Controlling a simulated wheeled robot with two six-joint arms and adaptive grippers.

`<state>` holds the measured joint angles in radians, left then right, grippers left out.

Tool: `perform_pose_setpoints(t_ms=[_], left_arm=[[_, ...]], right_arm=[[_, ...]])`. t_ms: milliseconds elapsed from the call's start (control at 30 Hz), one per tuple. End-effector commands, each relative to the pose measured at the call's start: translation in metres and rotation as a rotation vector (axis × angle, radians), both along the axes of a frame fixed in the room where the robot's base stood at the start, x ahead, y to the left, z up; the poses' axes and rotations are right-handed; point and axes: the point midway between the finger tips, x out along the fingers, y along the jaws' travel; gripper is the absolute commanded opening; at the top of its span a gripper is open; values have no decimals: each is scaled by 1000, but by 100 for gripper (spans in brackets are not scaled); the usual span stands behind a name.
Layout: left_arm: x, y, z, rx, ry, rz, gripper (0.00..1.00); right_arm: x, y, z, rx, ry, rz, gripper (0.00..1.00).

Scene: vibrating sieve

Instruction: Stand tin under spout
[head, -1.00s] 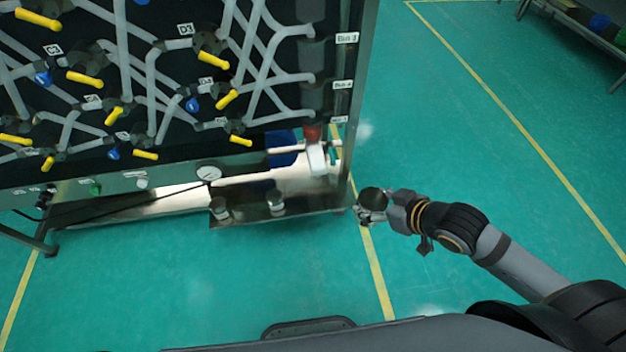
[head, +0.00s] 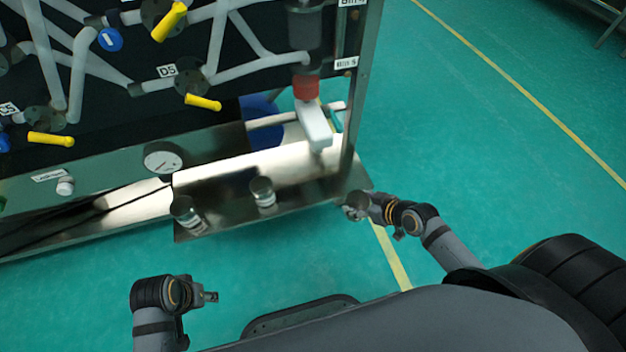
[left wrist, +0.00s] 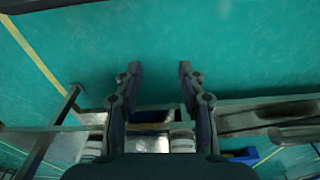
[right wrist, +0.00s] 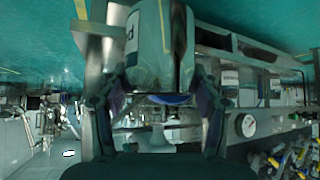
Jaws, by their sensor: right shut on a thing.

********

Leave the pictures out, and please copy only the lines from the one with "Scene: vibrating sieve" through the end of the listing.

Scene: vibrating sieve

Instruction: Stand tin under spout
[head, -1.00s] 
[head, +0.00s] 
[left wrist, +0.00s] 
[right wrist, +0.00s] 
Jaws, by their sensor: right shut on a thing.

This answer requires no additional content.